Après avoir obtenu le consentement de mon oncle, j'appris par vous, ma Mère vénérée, que M. le Supérieur du Carmel ne me permettait pas d'entrer avant l'âge de vingt et un ans. Personne n'avait pensé à cette opposition, la plus grave, la plus invincible de toutes. Cependant, sans perdre courage, j'allai moi-même avec mon père lui exposer mes désirs. Il me reçut très froidement, et rien ne put changer ses dispositions. Nous le quittâmes enfin sur un non bien arrêté: «Toutefois, ajouta-t-il, je ne suis que le délégué de Monseigneur; s'il permet cette entrée, je n'aurai plus rien à dire.» En sortant du presbytère, nous nous trouvâmes sous une pluie torrentielle; hélas! de gros nuages aussi chargeaient le firmament de mon âme. Papa ne savait comment me consoler. Il me promit de me conduire à Bayeux si je le désirais; j'acceptai avec reconnaissance.
Bien des événements se passèrent avant qu'il nous fût possible d'accomplir ce voyage. A l'extérieur, ma vie paraissait la même: j'étudiais, et surtout je grandissais dans l'amour du bon Dieu. J'avais parfois des élans, de véritables transports...

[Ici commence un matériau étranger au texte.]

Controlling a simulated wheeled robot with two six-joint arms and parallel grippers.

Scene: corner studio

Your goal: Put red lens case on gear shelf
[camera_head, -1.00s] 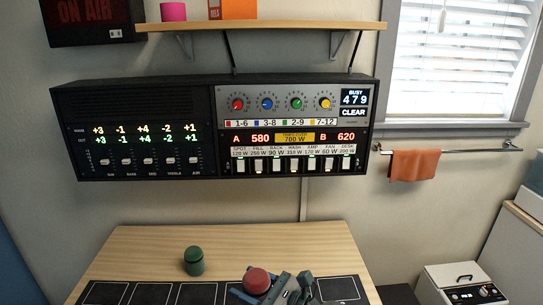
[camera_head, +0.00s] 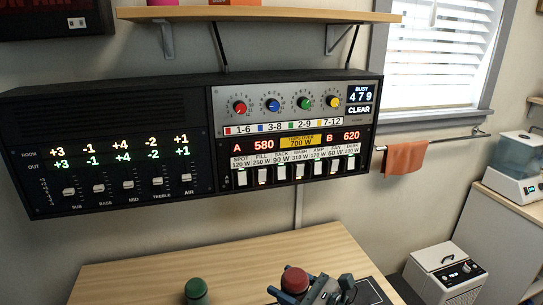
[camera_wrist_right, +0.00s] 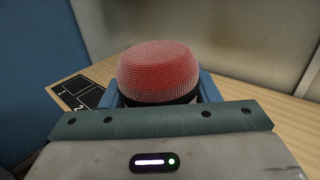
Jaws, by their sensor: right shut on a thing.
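The red lens case (camera_head: 295,280) is a round red cylinder at the bottom of the head view, above the wooden table. My right gripper (camera_head: 312,290) is shut on it. In the right wrist view the red lens case (camera_wrist_right: 158,70) sits between the blue fingers, its dark lower part half hidden by my gripper. The gear shelf (camera_head: 260,15) is the wooden board on brackets at the top of the head view, well above the gripper. A pink thing and an orange box (camera_head: 233,3) stand on it, cut off by the frame. My left gripper is not in view.
A green cylinder (camera_head: 196,289) stands on the table (camera_head: 225,260) left of my gripper. A black control panel (camera_head: 110,150) on the wall lies between table and shelf. An orange towel (camera_head: 405,158) hangs on a rail at right. A white appliance (camera_head: 445,270) stands lower right.

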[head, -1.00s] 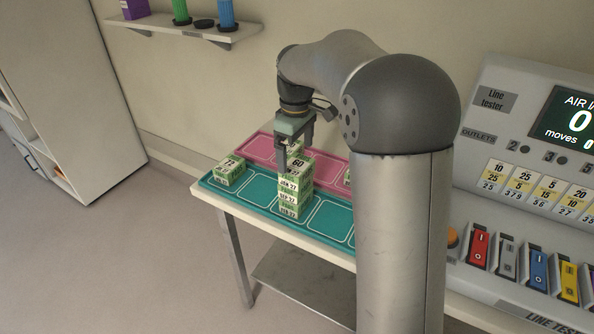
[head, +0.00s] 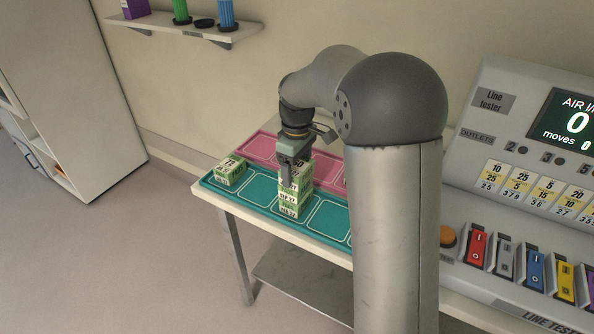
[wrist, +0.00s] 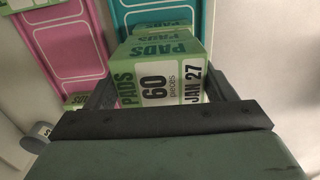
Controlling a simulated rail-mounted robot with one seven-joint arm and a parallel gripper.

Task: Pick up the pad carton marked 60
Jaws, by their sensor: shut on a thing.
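The pad carton marked 60 (wrist: 153,88) is green and white and shows "60 pieces" and "JAN 27" in the wrist view. It is the top of a stack of cartons (head: 288,211) on the teal tray (head: 259,188) in the head view. My gripper (wrist: 157,95) is shut on this carton, with one dark finger on each side of it. In the head view my gripper (head: 290,175) points down over the stack and hides part of the top carton. I cannot tell whether the carton is clear of the one below.
A carton marked 12 (head: 230,171) stands at the left end of the teal tray. The pink tray (head: 262,147) lies behind it. The line tester (head: 494,140) with coloured switches stands at the right. Empty outlined slots are on the teal tray.

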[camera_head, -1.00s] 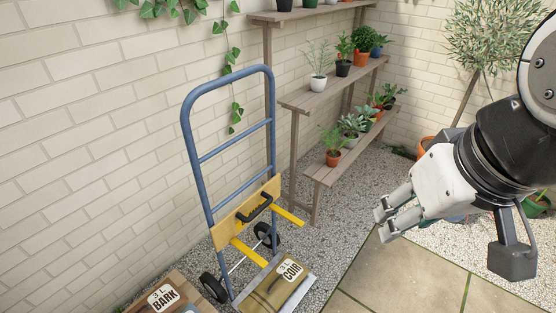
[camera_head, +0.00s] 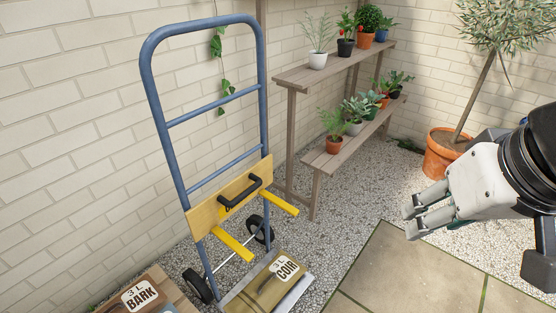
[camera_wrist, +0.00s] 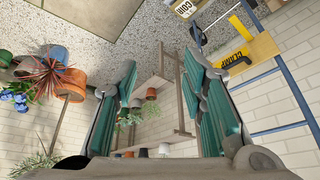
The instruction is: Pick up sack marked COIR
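The sack marked COIR (camera_head: 262,291) is olive-brown with a white "3 L COIR" label and a dark handle. It lies on the metal toe plate (camera_head: 296,292) of a blue hand truck (camera_head: 190,120), at the bottom of the head view, partly cut off by the frame edge. Its label also shows at the top edge of the wrist view, where the sack (camera_wrist: 186,8) is mostly out of frame. My gripper (camera_head: 409,220) is well to the right of the sack and above the ground. In the wrist view its green-padded fingers (camera_wrist: 160,62) are spread with nothing between them.
The truck has a wooden board with a black handle (camera_head: 240,192) and yellow arms (camera_head: 232,244) above the sack. A BARK sack (camera_head: 140,295) lies to its left. Plant shelves (camera_head: 318,78) stand behind, with a potted tree (camera_head: 445,155) at right. Gravel and paving (camera_head: 410,265) are clear.

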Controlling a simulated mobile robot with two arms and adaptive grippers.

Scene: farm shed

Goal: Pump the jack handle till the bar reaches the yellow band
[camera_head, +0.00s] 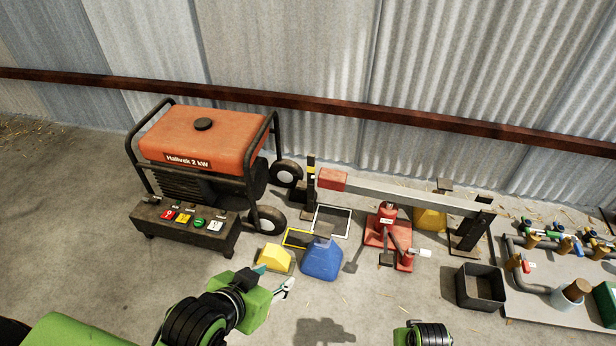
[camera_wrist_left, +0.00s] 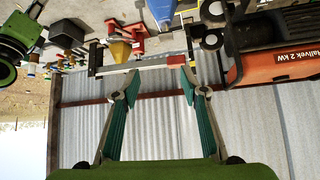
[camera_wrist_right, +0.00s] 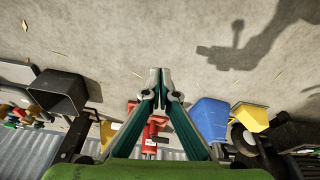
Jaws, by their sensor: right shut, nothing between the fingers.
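The red jack (camera_head: 385,228) stands on the floor under a long grey bar (camera_head: 410,196) with a red end (camera_head: 332,179). The red end is beside a dark post with a yellow band (camera_head: 311,170); it looks slightly lower than the band, but the exact gap is unclear. A red lever part with a pale tip (camera_head: 408,256) sits low at the jack's front. My left gripper (camera_head: 278,282) is left of the jack, apart from it; in the left wrist view (camera_wrist_left: 161,88) it is open and empty. My right gripper (camera_wrist_right: 157,76) is shut and empty, with the jack visible beyond.
A blue can (camera_head: 322,260) and yellow block (camera_head: 273,257) stand left of the jack. An orange generator (camera_head: 203,135) and button box (camera_head: 187,235) are further left. A dark bin (camera_head: 481,287) and pipe board (camera_head: 545,275) are right. The front floor is clear.

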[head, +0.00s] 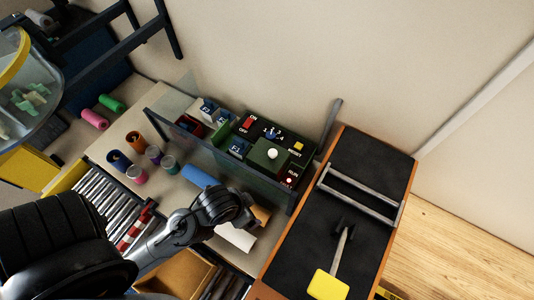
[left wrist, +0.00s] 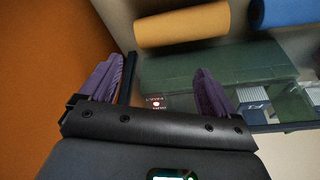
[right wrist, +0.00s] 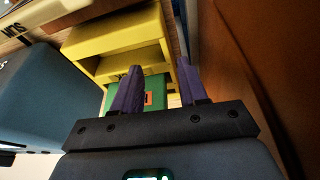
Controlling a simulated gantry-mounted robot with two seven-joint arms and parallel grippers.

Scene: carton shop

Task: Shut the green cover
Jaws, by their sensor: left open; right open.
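The green cover (head: 225,163) looks like a green-tinted, see-through pane in a dark frame, standing along the near side of a switch panel (head: 258,132). It also shows in the left wrist view (left wrist: 190,65), just beyond my fingers. I cannot tell where its hinge is. In the head view my left wrist lies near the cover's right end and hides the fingers. My right gripper (right wrist: 160,85) is open and empty, away from the cover.
A blue roll (head: 200,176) and an orange roll (left wrist: 182,24) lie close to the cover. An orange-sided black belt (head: 350,185) stands to the right. Small pots (head: 137,174) stand at the left. My right gripper faces a yellow shelf (right wrist: 118,35) and a green box (right wrist: 125,100).

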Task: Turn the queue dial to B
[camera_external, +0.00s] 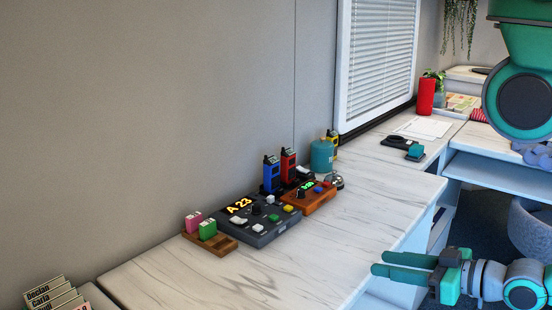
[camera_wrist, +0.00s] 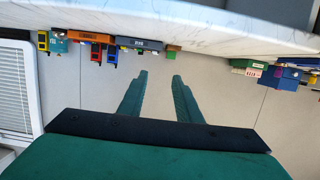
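The queue box (camera_external: 262,239) is a dark grey console on the marble counter, with a lit display (camera_external: 239,206) reading "A 23". A small dark knob (camera_external: 257,209), apparently the queue dial, stands on its top; its pointer is too small to read. The box also shows upside down near the top of the wrist view (camera_wrist: 139,43). My gripper (camera_external: 378,263) is to the right of the box, beyond the counter's front edge and apart from it. In the wrist view its two green fingers (camera_wrist: 160,77) are spread with nothing between them.
An orange console (camera_external: 309,204) stands right of the queue box. Blue (camera_external: 271,175) and red (camera_external: 288,166) radios stand behind. A wooden holder (camera_external: 212,240) with pink and green pieces sits left. The counter's front (camera_external: 215,285) is clear.

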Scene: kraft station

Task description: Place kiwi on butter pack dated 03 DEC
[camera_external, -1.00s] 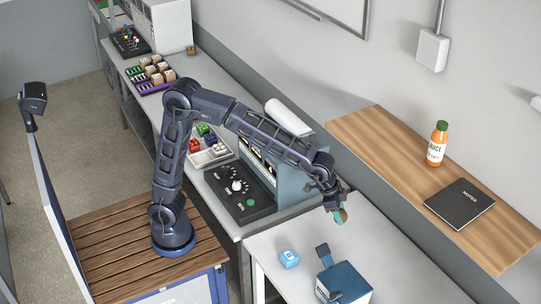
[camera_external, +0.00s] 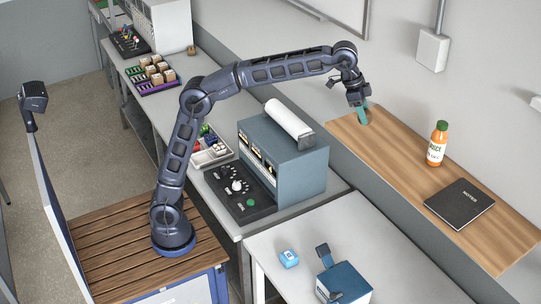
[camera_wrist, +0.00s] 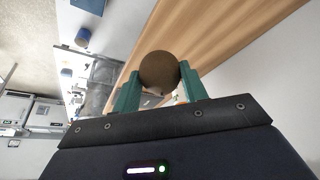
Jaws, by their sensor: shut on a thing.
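The brown round kiwi (camera_wrist: 158,70) is between the green fingertips of my gripper (camera_wrist: 160,88) in the wrist view. My gripper (camera_external: 362,110) is shut on it and held high, in front of the wooden shelf's left end in the external view. The kiwi hardly shows there against the wood. A small blue-and-white pack (camera_external: 289,259) lies on the near white table, well below and left of my gripper. It may be a butter pack, but its print is too small to read. I cannot make out the date 03 DEC anywhere.
The wooden shelf (camera_external: 400,165) holds an orange sauce bottle (camera_external: 437,145) and a black notebook (camera_external: 459,204). A blue box with a raised handle (camera_external: 343,283) stands on the near table (camera_external: 370,245). A blue-grey machine (camera_external: 300,170) with a white roll stands behind the control panel (camera_external: 238,190).

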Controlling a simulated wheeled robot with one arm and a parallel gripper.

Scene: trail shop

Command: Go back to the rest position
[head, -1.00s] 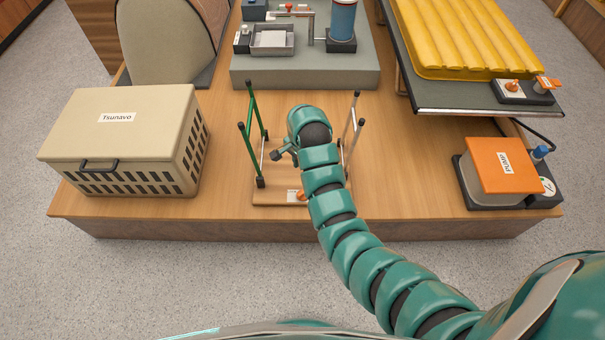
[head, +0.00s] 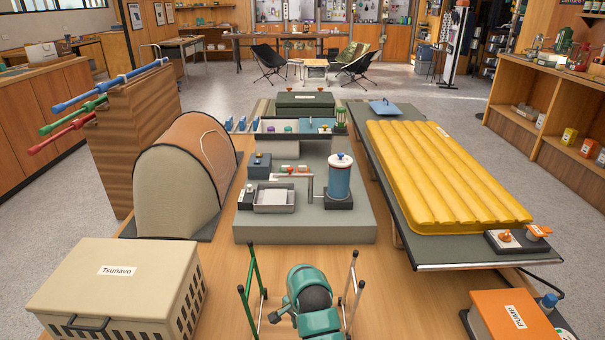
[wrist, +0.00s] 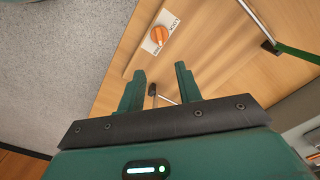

Un soir, ne sachant comment dire à Jésus que je l'aimais et combien je désirais qu'il fût partout servi et glorifié, je pensai avec douleur qu'il ne monterait jamais des abîmes de l'enfer un seul acte d'amour. Alors je m'écriai que, de bon cœur, je consentirais à me voir plongée dans ce lieu de tourments et de blasphèmes, pour qu'il y fût aimé éternellement. Cela ne pourrait le glorifier, puisqu'il ne désire que notre bonheur; mais, quand on aime, on éprouve le besoin de dire mille folies. Si je parlais ainsi, ce n'était pas que le ciel n'excitât mon envie; mais alors, mon ciel à moi n'était autre que l'amour, et je sentais, dans mon ardeur, que rien ne pourrait me détacher de l'objet divin qui m'avait ravie...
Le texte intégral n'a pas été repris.